Discussion/debate tasks: Engaging discussions can be generated by topics based on opinion surveys. Present a survey that represents many strong positions. E.g., the school has fund for either a library or a football ground. Based on a school survey regarding this, two groups of students can discuss/debate the need to choose either. Teacher needs to make sure students on both sides of the debate have strong points.

• Information-gap tasks: Here, the information necessary to complete the task is given exclusively to different participants/groups. In order to complete the task, they need to share this information with their partners. E.g., a treasure hunt task where the clues are distributed between participants/groups necessitate sharing of information for task completion.

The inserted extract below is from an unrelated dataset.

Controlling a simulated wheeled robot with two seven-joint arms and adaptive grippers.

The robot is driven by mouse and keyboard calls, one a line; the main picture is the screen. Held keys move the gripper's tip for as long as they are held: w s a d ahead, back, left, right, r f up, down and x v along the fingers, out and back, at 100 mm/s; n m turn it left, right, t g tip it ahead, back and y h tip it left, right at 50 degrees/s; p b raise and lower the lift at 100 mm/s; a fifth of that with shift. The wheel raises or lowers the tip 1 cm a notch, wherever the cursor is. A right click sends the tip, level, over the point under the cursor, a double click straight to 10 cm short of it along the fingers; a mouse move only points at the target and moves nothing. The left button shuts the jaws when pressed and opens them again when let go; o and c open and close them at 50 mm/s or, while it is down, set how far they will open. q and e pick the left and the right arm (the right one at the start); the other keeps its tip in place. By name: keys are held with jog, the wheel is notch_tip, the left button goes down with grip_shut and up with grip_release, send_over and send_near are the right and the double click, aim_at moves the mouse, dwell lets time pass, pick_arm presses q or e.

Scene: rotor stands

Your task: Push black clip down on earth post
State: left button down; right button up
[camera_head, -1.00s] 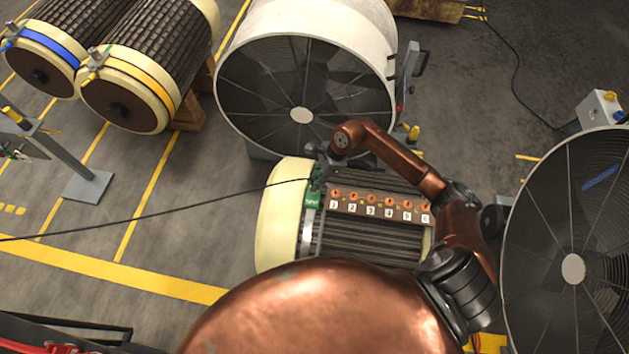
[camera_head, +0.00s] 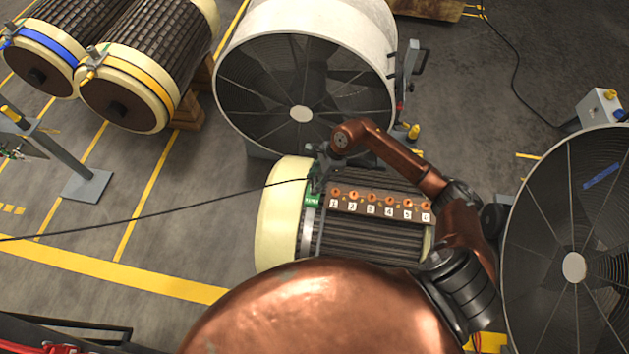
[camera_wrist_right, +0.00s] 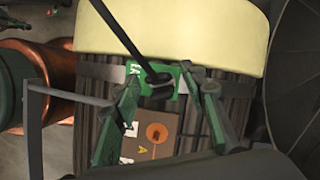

Learners have to be instructed to share information only orally.

• Student teacher: Here, after a lesson, one group of students discusses and prepares and asks comprehension questions while other groups prepare to answer possible questions. In effect, all groups will prepare questions and answers.

• Dialogue writing: Give learners a wordless cartoon, and ask them to give dialogues to characters. For this, they have to discuss in small groups and reach an agreement about each dialogue. In the end, they perform the dialogues in front of other groups. 

In an online classroom, these activities can pan out to be different from how it is planned. This is nothing to be worried about. In fact, this slightly unpredictable nature offers both the teacher and the students a chance to be creative and authentic. Online classrooms are here to stay at least for another year. To make the most of the opportunities they offer, we need to explore and understand the platform and its nature. It has the potential to be equally good or even better than traditional classrooms. It’s up to us to embrace it to the benefit of our students.